On Wednesday 18 May 2011 23:39:47, Andrew Coppin wrote:
On 18/05/2011 05:28 AM, Don Stewart wrote:
I'm intrigued by the idea of Hackage docs that don't use Haddock.
This is basically the reason I asked. Currently Cabal assumes that Haddock is the only tool of its kind. If somebody built a better Haddock, you wouldn't be able to use it. (Unless you named the executable "haddock" and made it accept the same command options.)
Or maybe support for that tool would be integrated into Cabal and cabal and hackage. But even while such a tool is not yet available, it would be worth thinkng about hackage offering the possibility to display other docs than haddock- generated ones.
Also, Haddock generates API reference documentation. It does not really support generating tutorials, introductions, HOWTOs, and all the other types of useful documentation that a project ought to have.
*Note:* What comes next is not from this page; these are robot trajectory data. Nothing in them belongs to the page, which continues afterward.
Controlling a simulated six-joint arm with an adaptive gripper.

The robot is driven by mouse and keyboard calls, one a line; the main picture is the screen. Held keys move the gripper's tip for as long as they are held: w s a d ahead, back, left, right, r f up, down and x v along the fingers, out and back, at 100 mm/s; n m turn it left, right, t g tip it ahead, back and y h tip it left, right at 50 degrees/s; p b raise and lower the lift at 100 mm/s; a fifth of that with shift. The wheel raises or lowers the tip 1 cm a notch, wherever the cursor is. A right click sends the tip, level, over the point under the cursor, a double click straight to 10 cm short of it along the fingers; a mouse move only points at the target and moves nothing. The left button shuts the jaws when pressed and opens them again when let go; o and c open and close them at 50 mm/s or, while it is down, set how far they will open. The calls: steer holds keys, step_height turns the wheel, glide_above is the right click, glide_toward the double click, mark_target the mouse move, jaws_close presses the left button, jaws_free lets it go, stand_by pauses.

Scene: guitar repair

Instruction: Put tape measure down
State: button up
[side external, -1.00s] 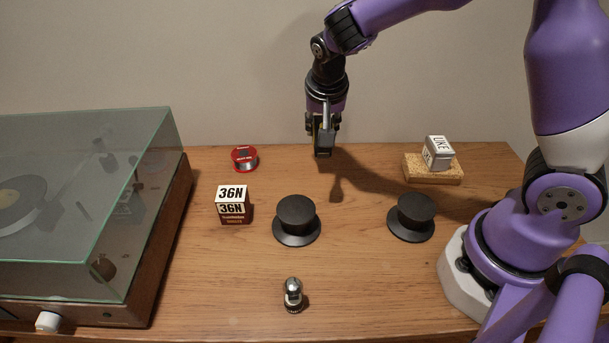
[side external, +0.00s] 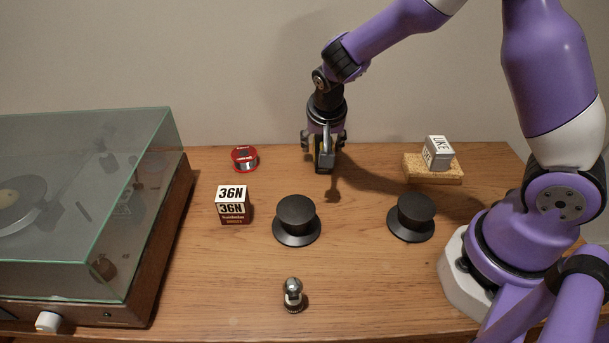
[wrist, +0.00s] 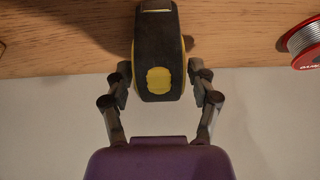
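The tape measure (wrist: 158,45) is black with yellow trim and a yellow patch, and it is between the two fingers of my gripper (wrist: 159,75) in the wrist view. The fingers press on it from both sides. In the side view my gripper (side external: 324,150) points down near the back of the wooden table, with the tape measure (side external: 323,165) at its tips, partly covered by the fingers. The tape measure looks low over the table, with a shadow in front of it. I cannot tell for sure whether it touches the wood.
A red solder spool (side external: 244,158) stands left of my gripper, also in the wrist view (wrist: 305,42). A 36N box (side external: 232,205), two black hat-shaped objects (side external: 297,219) (side external: 412,217) and a small metal piece (side external: 293,294) stand nearer. A covered turntable (side external: 150,255) fills the left.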

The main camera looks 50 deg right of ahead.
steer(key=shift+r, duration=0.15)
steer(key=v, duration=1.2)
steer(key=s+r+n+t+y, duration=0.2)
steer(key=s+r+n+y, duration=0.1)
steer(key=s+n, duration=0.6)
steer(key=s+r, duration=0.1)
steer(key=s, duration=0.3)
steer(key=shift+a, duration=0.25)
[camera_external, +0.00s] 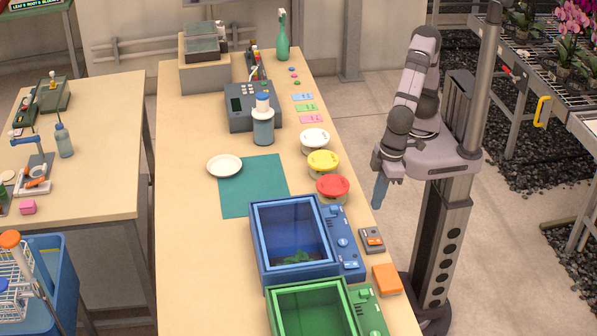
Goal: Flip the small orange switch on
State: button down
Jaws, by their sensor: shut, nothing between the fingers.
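A small grey-brown switch box with orange on its top (372,239) sits at the right edge of the long table, just right of the blue bin's control panel. The position of its switch is too small to tell. A plain orange block (387,279) lies in front of it. My gripper (379,204) points down beside the table's right edge, behind and slightly right of the switch box, apart from it. It is shut, with nothing held.
The blue bin (258,240) and green bin (276,318) fill the table's front. Tubs with red (333,185), yellow (323,160) and white (314,136) lids line the right edge behind them. A teal mat (262,178) and plate (224,166) lie left.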

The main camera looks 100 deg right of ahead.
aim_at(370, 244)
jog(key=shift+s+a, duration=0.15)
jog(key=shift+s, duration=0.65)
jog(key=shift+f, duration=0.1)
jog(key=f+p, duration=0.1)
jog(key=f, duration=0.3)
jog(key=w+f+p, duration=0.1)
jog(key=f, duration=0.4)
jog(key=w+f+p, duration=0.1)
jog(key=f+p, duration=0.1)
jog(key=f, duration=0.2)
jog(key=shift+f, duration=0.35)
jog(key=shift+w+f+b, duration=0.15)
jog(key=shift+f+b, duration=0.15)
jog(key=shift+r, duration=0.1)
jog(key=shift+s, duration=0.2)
IF you do have better docs, host them somewhere, and put a link prominently in the .cabal file synopsis.
That works, but it does mean that you can't read the documentation offline.
Make it downloadable? Include the docs in the package (extra-source-files: thedocs.tar.gz) and mention it in the package descripiton for a (less than optimal) workaround.
(It also requires you to have somewhere to host, which not everybody has.
Haskellwiki, bitbucket, github, ...
Hackage provides hosting for the code itself, but you can only host documentation there if it's Haddock.)
Yes, hackage is code hosting and not tutorial etc. hosting. Maybe integrating that would be a good thing, but even so, there are feasible ways of making additional documentation available. Sure, a centralised documentation-hosting would have advantages over sprinkling over all the free project-hosting services, but the situation is not unbearably dire as is.